Es gibt aber auch einen Glückspilz unter diesen unfreiwillig früh im medialen Rampenlicht stehenden Kindern: Theo hat keine öffentlichkeitsehrgeizigen Eltern, sondern einen Onkel, der schreiben kann. Einen Onkel, der als Journalist einen respektvollen Umgang mit seinen lebenden Rechercheobjekten pflegte. Der sich 1995 mit noch viel größerem Respekt seinem neugeborenen, zweieinhalb Kilo schweren Neffen nähert. "Wie wäre es, einen Menschen zu beschreiben, der gerade erst begonnen hatte, ein solcher zu sein. Und ein Jahr später wieder, da wäre er dann schon wirklich wer ..." , schrieb der damalige Standard-Redakteur Daniel Glattauer in seinem ersten Theo-Porträt hier im ALBUM.
"Fefamü" ist Pfeffermühle
Und so geschah es: Zwölf Porträts folgten diesem ersten in den ALBUM-Weihnachtsausgaben, und eine immer größere Fangemeinde begleitete Theos Entwicklungsschritte.

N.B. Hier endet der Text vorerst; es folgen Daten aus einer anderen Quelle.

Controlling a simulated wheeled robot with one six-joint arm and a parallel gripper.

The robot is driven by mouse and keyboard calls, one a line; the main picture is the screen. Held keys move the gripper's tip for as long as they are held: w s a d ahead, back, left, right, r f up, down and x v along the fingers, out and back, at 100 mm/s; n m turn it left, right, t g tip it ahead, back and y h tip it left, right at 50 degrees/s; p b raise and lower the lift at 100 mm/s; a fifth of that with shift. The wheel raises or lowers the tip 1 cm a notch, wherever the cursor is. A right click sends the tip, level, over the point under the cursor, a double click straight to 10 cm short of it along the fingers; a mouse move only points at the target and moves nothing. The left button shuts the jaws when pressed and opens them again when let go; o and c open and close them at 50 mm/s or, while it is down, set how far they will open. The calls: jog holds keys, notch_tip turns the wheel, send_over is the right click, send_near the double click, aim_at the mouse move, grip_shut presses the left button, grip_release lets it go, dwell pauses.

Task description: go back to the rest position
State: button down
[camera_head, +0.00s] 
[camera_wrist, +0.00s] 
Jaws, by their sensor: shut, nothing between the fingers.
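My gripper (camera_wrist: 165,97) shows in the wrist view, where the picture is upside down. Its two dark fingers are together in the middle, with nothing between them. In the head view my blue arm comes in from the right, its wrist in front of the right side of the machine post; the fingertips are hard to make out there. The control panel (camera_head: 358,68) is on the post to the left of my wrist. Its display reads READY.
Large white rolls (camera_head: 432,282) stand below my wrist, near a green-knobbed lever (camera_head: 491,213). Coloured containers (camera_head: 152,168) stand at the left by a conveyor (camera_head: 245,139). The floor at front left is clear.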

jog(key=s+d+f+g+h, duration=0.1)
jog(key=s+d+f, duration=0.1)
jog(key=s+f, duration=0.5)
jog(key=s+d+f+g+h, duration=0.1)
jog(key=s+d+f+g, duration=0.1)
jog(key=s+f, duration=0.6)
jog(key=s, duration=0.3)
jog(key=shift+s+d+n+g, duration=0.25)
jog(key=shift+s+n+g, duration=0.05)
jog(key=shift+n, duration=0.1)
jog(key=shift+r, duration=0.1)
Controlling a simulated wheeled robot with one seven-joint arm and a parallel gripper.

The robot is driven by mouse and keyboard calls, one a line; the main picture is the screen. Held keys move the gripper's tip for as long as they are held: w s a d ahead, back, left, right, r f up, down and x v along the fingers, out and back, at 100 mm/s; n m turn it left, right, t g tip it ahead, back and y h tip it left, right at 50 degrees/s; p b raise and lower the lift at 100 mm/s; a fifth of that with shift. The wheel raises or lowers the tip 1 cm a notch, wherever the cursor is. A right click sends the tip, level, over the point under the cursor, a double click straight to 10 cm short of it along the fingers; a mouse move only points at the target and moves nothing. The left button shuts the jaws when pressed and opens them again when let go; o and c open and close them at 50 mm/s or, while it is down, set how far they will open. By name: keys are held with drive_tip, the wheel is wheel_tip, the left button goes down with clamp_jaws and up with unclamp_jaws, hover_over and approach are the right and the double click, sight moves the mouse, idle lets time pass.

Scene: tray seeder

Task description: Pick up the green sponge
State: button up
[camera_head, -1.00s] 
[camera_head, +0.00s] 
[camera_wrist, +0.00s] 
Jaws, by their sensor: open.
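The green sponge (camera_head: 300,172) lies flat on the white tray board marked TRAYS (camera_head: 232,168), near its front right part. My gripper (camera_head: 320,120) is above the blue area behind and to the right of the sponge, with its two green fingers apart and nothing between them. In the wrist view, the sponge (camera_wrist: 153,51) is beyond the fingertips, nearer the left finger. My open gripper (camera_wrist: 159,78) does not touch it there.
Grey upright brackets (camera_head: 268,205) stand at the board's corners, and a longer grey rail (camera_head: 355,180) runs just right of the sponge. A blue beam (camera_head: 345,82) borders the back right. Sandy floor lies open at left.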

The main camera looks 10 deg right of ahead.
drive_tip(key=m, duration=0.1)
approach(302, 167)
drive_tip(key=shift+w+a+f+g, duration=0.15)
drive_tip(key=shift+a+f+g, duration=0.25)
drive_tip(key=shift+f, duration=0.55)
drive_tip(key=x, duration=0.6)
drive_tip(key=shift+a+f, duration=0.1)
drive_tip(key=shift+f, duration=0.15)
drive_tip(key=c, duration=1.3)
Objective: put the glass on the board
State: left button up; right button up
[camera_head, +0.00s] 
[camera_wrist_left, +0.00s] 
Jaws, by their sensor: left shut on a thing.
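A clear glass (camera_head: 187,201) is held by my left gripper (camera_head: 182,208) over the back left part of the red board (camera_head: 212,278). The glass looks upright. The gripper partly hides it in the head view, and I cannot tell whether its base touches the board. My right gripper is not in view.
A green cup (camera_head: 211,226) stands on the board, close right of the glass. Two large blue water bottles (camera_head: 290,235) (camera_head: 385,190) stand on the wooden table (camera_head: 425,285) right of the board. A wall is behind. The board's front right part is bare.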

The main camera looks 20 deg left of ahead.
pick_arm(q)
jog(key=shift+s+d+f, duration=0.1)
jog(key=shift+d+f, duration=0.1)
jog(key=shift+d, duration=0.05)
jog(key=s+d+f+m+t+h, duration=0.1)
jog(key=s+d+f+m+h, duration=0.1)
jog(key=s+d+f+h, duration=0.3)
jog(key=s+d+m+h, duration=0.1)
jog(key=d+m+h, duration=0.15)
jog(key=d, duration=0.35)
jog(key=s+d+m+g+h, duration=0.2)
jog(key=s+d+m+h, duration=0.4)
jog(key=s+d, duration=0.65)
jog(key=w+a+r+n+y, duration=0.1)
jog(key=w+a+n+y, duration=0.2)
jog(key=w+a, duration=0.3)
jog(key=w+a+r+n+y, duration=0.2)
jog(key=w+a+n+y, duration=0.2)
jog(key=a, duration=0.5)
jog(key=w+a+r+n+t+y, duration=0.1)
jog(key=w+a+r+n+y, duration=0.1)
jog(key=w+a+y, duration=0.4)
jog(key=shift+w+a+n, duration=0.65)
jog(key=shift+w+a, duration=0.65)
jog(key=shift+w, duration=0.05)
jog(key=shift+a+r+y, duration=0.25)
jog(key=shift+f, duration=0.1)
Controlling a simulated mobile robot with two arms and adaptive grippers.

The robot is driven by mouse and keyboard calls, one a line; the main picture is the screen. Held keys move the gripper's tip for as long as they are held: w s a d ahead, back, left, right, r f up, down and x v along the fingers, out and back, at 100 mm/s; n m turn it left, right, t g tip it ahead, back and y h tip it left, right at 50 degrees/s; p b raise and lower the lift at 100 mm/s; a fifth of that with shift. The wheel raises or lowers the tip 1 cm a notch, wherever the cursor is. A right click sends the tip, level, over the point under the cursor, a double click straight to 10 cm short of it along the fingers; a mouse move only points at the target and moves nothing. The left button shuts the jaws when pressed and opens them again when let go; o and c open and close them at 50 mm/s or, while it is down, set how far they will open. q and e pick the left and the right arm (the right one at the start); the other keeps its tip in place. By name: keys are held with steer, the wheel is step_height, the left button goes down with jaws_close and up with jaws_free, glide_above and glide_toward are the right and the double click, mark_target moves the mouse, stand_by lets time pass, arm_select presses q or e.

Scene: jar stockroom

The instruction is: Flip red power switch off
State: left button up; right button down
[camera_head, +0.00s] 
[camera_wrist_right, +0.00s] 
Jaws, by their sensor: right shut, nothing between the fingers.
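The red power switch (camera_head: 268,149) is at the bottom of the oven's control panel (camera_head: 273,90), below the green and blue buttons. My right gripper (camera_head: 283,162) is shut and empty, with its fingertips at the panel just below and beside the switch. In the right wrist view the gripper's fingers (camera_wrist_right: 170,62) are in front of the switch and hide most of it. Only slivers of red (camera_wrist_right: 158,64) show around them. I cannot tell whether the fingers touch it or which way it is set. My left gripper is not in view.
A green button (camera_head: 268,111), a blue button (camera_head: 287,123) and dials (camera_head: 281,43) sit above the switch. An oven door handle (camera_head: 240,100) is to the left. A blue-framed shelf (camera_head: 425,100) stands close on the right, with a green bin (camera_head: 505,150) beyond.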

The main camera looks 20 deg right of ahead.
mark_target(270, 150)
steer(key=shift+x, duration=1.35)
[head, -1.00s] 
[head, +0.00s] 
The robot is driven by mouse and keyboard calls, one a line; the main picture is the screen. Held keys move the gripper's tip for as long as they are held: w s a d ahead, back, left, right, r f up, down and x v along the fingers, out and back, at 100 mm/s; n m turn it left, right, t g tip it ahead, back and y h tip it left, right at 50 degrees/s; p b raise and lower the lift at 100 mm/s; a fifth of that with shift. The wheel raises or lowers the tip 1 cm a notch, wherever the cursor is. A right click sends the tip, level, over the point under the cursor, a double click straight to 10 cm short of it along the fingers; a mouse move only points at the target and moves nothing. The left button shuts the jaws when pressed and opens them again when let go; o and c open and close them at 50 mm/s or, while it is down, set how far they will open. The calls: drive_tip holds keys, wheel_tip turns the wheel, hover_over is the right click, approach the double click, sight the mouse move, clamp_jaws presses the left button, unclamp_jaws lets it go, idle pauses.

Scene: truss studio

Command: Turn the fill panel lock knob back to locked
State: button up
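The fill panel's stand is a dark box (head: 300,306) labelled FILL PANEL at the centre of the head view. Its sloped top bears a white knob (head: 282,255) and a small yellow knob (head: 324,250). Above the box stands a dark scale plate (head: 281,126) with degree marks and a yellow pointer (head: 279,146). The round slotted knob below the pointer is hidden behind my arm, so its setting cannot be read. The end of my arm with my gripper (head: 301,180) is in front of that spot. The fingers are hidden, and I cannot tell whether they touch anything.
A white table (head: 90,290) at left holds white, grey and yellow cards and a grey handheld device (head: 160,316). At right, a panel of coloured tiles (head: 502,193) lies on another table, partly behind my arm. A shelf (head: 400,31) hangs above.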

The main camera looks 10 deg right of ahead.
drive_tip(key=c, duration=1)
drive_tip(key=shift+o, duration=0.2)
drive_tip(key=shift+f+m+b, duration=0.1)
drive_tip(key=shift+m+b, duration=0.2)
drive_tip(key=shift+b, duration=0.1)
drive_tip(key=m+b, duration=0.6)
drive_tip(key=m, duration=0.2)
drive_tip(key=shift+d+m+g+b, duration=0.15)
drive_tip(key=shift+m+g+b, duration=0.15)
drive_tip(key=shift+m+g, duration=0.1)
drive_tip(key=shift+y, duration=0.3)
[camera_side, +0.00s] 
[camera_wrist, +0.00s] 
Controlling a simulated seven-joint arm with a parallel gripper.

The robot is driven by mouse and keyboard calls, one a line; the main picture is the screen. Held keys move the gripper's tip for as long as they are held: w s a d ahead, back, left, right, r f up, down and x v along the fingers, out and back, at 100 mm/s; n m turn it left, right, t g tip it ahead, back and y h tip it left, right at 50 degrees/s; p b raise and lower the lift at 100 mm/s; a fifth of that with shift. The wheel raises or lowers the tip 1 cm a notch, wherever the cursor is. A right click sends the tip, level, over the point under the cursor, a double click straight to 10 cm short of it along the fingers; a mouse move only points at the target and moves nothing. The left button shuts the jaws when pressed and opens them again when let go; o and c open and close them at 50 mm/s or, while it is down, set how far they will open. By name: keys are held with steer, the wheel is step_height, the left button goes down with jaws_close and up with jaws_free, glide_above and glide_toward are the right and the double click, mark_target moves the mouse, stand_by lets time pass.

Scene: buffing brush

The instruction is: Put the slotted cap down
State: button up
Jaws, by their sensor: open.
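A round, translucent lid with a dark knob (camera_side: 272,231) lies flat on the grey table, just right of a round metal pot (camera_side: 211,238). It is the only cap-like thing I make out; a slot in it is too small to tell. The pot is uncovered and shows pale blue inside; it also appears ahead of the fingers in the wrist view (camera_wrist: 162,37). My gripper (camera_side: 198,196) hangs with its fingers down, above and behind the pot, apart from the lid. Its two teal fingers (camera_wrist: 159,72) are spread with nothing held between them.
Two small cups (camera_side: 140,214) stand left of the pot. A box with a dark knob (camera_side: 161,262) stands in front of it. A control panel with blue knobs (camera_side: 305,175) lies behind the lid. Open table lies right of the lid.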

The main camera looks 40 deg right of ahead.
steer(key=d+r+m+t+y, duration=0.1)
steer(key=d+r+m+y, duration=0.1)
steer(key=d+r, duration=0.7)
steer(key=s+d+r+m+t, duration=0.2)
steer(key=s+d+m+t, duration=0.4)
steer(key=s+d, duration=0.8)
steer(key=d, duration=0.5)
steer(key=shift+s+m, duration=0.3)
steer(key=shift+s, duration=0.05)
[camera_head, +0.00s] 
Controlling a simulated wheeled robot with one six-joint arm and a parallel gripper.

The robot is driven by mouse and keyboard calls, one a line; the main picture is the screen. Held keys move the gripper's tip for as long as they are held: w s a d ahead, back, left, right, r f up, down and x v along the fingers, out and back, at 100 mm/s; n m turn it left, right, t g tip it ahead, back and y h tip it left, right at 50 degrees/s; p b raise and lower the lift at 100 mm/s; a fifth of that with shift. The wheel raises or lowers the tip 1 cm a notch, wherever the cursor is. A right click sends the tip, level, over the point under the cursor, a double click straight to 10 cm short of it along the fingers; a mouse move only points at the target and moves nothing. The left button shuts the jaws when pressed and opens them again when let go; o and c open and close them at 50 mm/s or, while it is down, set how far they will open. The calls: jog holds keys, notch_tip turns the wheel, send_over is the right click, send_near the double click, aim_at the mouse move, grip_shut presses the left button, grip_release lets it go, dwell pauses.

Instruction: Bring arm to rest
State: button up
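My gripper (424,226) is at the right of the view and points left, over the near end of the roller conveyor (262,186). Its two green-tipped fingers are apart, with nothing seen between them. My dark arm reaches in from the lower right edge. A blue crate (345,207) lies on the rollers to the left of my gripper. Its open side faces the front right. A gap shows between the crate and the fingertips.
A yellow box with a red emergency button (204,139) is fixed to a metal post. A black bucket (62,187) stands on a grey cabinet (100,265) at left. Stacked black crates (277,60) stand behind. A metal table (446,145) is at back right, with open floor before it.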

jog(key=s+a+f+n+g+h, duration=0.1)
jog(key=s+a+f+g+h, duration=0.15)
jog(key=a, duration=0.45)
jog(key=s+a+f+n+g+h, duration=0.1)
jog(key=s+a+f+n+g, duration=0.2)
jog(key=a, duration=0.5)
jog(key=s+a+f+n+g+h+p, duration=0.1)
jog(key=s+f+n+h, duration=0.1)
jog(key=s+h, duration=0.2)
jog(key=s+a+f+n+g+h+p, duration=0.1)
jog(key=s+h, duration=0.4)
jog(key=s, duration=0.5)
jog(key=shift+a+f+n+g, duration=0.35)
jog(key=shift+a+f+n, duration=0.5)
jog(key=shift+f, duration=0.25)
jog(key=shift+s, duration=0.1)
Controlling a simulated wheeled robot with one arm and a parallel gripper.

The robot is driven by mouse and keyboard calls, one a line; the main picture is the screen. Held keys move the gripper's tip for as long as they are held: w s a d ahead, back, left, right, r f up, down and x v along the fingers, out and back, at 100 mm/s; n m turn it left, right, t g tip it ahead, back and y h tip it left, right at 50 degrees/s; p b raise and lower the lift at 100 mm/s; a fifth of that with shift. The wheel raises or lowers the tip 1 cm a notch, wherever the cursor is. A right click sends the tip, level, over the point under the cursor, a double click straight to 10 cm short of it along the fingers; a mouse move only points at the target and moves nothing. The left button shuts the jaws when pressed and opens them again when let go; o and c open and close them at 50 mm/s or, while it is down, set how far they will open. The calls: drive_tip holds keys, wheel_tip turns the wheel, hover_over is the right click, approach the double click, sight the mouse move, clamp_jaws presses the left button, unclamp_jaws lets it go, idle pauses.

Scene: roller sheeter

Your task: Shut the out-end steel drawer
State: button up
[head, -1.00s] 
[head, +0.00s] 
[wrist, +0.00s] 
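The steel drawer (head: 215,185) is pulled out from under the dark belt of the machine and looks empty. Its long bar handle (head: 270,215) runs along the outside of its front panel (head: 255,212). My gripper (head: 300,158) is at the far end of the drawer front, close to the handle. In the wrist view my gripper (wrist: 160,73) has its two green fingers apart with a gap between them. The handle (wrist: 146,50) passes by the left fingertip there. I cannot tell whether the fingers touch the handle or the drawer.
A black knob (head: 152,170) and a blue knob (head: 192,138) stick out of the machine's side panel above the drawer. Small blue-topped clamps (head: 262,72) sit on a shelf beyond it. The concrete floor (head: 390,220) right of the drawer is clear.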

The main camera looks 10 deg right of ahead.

Wir hörten, nicht ohne den Stolz der Eltern und des Onkels zu teilen, Theos erste Worte, darunter höchst anspruchsvoll "Fefamü" für Pfeffermühle. Wir durften Jahr für Jahr miterleben, wie ein quietschfideles, aufgewecktes Kind groß wurde. Wir gingen mit Theo "Billa einkaufen" , fuhren mit auf Campingurlaub nach Bibione, freuten uns mit ihm über Nachwuchs im Meerschweinchenstall, später über gute Schulnoten und viele Tore für den SC Mauerbach.
Daniel Glattauer, der seit seinem Bestseller-Roman Gut gegen Nordwind ein vielsprachiges Millionenpublikum erreicht und seinen Job im Standard zum großen Bedauern der begeisterten Leserschaft seiner "dag" -Glossen inzwischen ruhen lässt, ist mit seiner Porträt- und Interviewserie, die nun mit den Geschichten Theo und der Rest der Welt aus dem Jahr 1997 als Buch bei Deuticke vorliegt, ein ebenso großartiges wie einzigartiges literarisches Projekt gelungen.
Dass dieses Projekt, Theos Kindheit in Literatur zu bannen, anders, besser geworden ist als vergleichbare Versuche, das Leben (eigener) Kinder journalistisch oder literarisch aufzuzeichnen, dass Glattauers Literaturprodukt Theo in seiner Subjektivität objektiv und allgemeingültig, dabei so authentisch, persönlich und liebenswürdig geworden ist, hat mehrere Gründe. Manche verantwortet der Autor, andere sein Protagonist. Glattauer sieht Theo von Beginn an mindestens als gleichwertigen Partner. Er nimmt schon den im Brutkasten liegenden Winzling für voll und nähert sich ihm mit Liebe und Ehrfurcht.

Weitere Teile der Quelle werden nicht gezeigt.